Berlin Eine Mehrheit der Bundesbürger ist dafür, den Stellenwert der Digitalpolitik in der kommenden Legislaturperiode stärker zu betonen und würde die Einrichtung eines Internet-Ministeriums begrüßen. Das ist das Ergebnis einer repräsentativen Umfrage, die das Meinungsforschungsinstitut YouGov im Auftrag des Eco-Verbands der Internetwirtschaft im August durchgeführt hat. Die Ergebnisse liegen dem Handelsblatt vor.

Danach sind 48 Prozent der befragten 2040 Deutschen der Meinung, die Verantwortung für netzpolitische Themen in der nächsten Legislaturperiode in einem Ministerium zu bündeln. Nur 19 Prozent der Befragten gaben hingegen an, dass die Verantwortung für netzpolitische Themen auch in der nächsten Legislaturperiode bei unterschiedlichen Ministerien liegen sollte. 

Eco-Vizechef Oliver Süme mahnte vor diesem Hintergrund Handlungsbedarf an. „Die Digitalisierung wird auch in den kommenden vier Jahren ein wesentlicher Game-Changer in nahezu allen Bereichen unseres Lebens bleiben“, sagte Süme dem Handelsblatt. „Es wird daher mehr als Zeit, die Netzpolitik aus ihrer Nische zu holen und ihr im Rahmen der Regierungsarbeit den ihr angemessenen Platz zuzumessen.“

Neben der Einrichtung eines Internet-Ministeriums zur ressortübergreifenden Koordinierung netzpolitischer Fragestellungen, sollte aus Sümes Sicht auch die parlamentarische Arbeit aufgewertet werden. Er plädierte für eine Stärkung der Netzpolitiker im Bundestag, beispielsweise durch die Einrichtung eines federführenden Ausschusses. Hintergrund: Der bisherige Ausschuss „Digitale Agenda“ ist nicht „federführend“ bei Digitalthemen und kann lediglich „mitberatend“ tätig werden.

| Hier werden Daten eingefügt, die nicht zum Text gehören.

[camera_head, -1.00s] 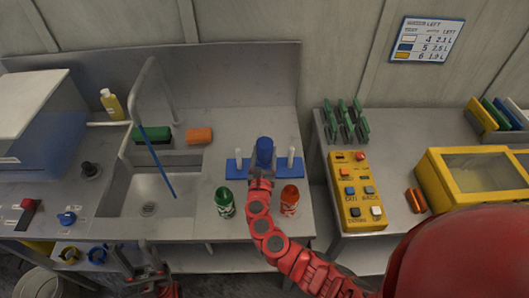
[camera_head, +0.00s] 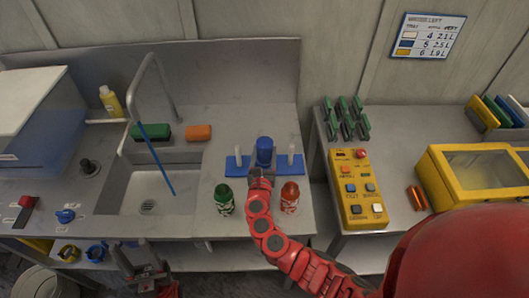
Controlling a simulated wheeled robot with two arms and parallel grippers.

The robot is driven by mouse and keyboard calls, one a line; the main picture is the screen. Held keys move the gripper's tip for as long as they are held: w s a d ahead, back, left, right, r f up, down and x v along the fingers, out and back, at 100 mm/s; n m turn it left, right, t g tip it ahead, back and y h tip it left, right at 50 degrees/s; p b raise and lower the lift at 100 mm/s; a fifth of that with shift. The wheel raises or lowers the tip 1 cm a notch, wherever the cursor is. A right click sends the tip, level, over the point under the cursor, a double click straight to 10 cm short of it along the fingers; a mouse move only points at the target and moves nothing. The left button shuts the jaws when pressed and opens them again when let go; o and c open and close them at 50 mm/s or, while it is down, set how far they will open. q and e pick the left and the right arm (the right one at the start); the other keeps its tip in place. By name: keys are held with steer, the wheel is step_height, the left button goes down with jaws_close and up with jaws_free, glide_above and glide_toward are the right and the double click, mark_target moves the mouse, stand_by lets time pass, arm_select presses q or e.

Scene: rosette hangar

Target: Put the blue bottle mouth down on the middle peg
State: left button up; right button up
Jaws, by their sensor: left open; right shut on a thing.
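The blue bottle (camera_head: 264,147) stands upright over the middle of the blue peg rack (camera_head: 237,163). A white peg shows on each side of it, a left peg (camera_head: 238,154) and a right peg (camera_head: 291,152). The middle peg is hidden by the bottle, and I cannot see the bottle's mouth. My right gripper (camera_head: 261,172) is shut on the lower part of the bottle from the near side. My left gripper (camera_head: 150,272) is open and empty, low at the counter's front edge, away from the rack.
A green bottle (camera_head: 223,199) and a red bottle (camera_head: 290,196) stand on the counter on either side of my right arm. The sink (camera_head: 150,195) with its tap lies left, and a yellow control box (camera_head: 358,190) stands right.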

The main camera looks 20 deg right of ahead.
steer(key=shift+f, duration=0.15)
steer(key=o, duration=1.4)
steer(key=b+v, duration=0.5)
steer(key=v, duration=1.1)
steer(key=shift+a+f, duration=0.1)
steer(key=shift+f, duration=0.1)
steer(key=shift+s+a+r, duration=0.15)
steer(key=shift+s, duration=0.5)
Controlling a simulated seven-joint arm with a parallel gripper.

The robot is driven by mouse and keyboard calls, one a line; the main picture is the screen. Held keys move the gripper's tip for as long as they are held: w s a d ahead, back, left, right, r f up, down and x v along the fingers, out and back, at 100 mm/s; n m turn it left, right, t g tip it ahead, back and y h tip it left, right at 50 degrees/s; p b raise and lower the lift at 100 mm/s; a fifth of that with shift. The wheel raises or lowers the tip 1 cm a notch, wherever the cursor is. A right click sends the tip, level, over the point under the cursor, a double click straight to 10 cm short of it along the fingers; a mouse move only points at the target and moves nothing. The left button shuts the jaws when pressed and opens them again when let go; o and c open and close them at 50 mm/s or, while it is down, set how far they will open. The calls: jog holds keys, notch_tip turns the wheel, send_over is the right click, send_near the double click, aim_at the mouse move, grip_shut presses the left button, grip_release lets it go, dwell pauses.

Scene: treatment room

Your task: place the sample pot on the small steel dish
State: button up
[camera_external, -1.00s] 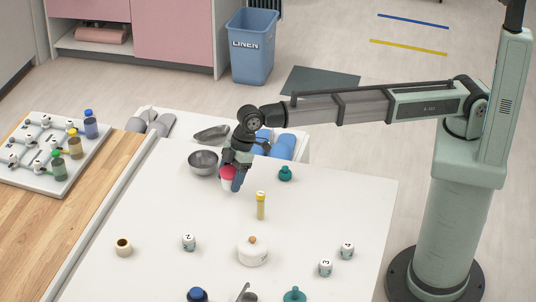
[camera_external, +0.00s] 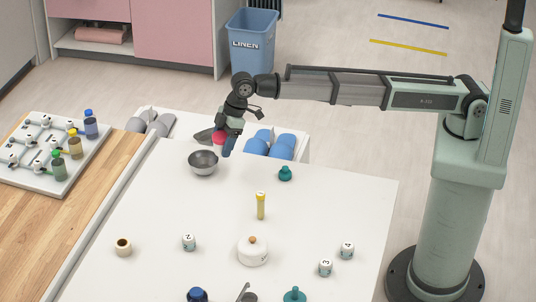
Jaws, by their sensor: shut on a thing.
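My gripper (camera_external: 224,146) is shut on the sample pot (camera_external: 218,138), which has a red lid; the fingers hide much of its body. It holds the pot above the far edge of the white table. A round steel bowl (camera_external: 203,163) stands on the table just below and left of the gripper in the picture. A shallow grey steel dish (camera_external: 202,136) lies behind the pot and is partly hidden by it and the gripper. Which of the two is the small steel dish I cannot tell for certain.
A teal stoppered item (camera_external: 285,173) and a yellow-capped tube (camera_external: 261,206) stand to the right and front. Blue rolls (camera_external: 270,146) lie behind the table. The table's left middle is clear.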

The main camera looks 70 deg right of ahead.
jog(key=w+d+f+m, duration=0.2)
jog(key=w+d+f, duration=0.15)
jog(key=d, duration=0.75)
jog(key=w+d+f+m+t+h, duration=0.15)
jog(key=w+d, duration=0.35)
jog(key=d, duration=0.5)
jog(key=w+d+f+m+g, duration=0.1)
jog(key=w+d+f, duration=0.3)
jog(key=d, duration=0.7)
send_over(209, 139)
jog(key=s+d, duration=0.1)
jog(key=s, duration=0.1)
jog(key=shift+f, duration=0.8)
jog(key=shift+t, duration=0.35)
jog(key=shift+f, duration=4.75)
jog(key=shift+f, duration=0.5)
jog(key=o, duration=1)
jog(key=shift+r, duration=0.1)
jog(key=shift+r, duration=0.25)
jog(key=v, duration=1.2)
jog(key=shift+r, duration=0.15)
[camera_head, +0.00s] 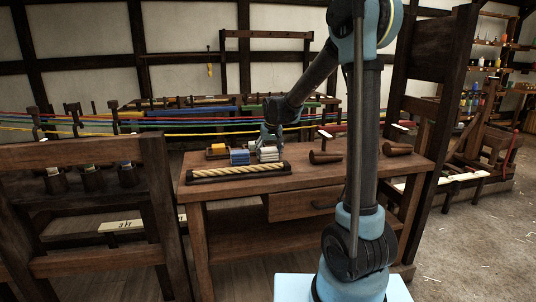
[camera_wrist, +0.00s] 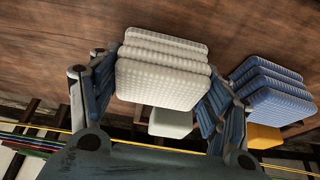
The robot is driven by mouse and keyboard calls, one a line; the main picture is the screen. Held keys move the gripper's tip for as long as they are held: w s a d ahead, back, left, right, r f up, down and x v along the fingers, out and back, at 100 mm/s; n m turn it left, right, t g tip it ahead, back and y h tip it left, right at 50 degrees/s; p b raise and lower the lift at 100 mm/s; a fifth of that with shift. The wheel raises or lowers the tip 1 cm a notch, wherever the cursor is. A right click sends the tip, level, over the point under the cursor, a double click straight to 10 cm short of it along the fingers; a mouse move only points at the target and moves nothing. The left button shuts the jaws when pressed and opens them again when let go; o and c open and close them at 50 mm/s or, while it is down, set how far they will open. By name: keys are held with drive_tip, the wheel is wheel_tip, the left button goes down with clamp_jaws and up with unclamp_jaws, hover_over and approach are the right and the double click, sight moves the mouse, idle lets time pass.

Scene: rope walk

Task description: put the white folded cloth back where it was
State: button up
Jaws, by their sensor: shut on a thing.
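The white folded cloth (camera_wrist: 163,72) is a thick ribbed stack between the two fingers of my gripper (camera_wrist: 160,84) in the wrist view. In the head view the cloth (camera_head: 268,154) shows below my gripper (camera_head: 270,139), low at the bench top, just right of the blue folded cloth (camera_head: 239,157). I cannot tell whether its underside touches the wood. The blue cloth (camera_wrist: 272,92) is outside the right finger in the wrist view. My gripper is shut on the white cloth.
A yellow block (camera_head: 218,149) sits behind the blue cloth. A pale block (camera_wrist: 170,123) shows beyond the white cloth. A rope in a dark holder (camera_head: 238,172) lies along the bench's front left. Wooden tools (camera_head: 325,157) lie to the right. The bench (camera_head: 300,181) is bare in front.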

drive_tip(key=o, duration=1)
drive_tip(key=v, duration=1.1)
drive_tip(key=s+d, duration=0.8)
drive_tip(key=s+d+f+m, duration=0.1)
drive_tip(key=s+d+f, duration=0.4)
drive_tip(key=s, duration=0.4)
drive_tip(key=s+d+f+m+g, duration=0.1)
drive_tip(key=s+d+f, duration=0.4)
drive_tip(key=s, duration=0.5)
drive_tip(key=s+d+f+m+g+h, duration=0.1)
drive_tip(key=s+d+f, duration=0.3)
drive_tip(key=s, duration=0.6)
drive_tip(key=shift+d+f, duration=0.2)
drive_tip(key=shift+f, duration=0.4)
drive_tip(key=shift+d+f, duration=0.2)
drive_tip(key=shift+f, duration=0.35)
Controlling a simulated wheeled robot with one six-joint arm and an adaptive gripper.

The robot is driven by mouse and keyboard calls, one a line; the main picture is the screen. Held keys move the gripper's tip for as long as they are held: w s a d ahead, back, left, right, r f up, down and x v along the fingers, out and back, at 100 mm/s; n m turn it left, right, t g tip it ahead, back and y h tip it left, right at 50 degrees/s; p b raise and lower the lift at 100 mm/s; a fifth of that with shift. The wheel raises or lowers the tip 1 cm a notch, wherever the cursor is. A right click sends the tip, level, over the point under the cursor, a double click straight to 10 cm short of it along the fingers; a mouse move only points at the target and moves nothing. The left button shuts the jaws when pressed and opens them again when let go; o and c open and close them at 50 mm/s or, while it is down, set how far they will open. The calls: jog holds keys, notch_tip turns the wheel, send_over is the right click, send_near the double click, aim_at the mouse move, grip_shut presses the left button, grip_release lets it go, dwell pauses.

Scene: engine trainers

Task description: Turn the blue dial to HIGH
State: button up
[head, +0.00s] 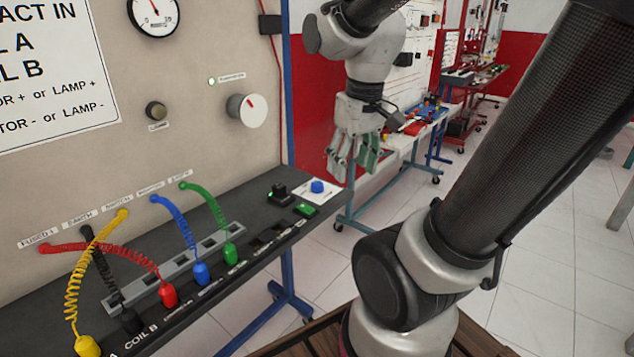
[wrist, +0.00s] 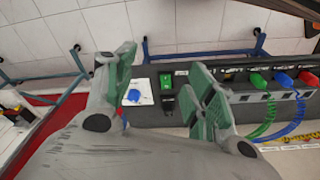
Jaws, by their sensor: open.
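The blue dial (head: 317,187) sits on a white plate (head: 330,194) at the right end of the dark bench panel. In the wrist view the blue dial (wrist: 134,95) lies between my fingers, closer to the left one, on its white plate (wrist: 141,84). The plate's markings are too small to read. My gripper (head: 352,165) is open and empty, with green-padded fingers pointing down. It is above and to the right of the dial in the head view, apart from it. In the wrist view the open gripper (wrist: 165,85) frames the dial from above.
A green rocker switch (head: 305,210) and a black switch (head: 279,193) sit beside the dial. Coiled cables, including a green one (head: 213,208) and a blue one (head: 180,228), stand left along the panel. A white knob (head: 246,110) is on the upright board. Another workbench stands behind.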

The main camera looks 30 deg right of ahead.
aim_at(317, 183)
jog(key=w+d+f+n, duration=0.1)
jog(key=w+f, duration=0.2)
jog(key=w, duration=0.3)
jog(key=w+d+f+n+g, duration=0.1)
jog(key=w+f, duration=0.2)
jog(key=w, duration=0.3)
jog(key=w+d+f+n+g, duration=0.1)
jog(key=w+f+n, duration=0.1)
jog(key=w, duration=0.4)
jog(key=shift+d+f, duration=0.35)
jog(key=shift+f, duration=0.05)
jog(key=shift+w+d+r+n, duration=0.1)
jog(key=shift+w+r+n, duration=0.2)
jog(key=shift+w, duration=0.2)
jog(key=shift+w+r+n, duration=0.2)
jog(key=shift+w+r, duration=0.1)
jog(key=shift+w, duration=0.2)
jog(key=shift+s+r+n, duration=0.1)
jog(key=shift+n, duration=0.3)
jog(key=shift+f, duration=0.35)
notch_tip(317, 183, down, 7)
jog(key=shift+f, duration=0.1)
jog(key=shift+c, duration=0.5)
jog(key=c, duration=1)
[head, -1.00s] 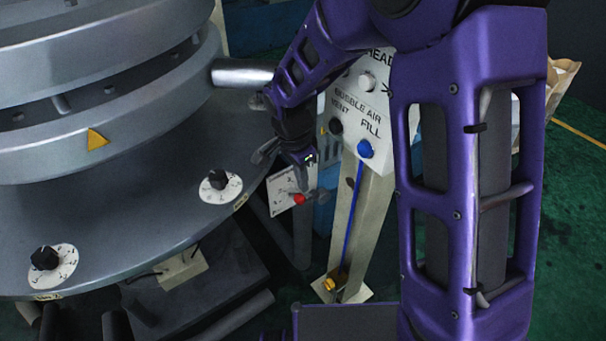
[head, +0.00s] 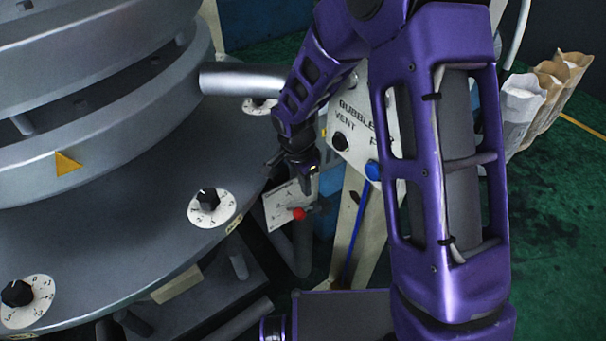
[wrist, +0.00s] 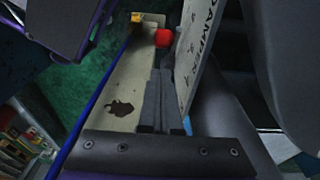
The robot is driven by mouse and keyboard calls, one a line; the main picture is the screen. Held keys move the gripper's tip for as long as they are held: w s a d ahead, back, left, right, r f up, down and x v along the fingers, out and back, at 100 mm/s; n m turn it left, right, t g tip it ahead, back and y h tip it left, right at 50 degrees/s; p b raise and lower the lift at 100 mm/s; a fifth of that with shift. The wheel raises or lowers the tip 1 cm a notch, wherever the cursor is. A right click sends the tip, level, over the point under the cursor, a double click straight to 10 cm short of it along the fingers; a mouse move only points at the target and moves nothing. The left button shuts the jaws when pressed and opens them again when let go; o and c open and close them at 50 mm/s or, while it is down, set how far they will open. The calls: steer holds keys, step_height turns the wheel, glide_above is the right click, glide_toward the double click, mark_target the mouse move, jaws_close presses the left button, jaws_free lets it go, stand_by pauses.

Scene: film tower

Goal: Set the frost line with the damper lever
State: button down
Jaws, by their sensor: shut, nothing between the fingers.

Süme attestierte allen im Bundestag vertretenen Parteien bei der Bündelung der Netzpolitik in einem Ministerium „sehr zurückhaltend“ zu sein. Der Digitalexperte steht mit seiner Kritik nicht alleine da. Immer wieder kommt es seitens der Wirtschaft aber auch der Politik zu Appellen, Netzthemen in einer Behörde zu bündeln.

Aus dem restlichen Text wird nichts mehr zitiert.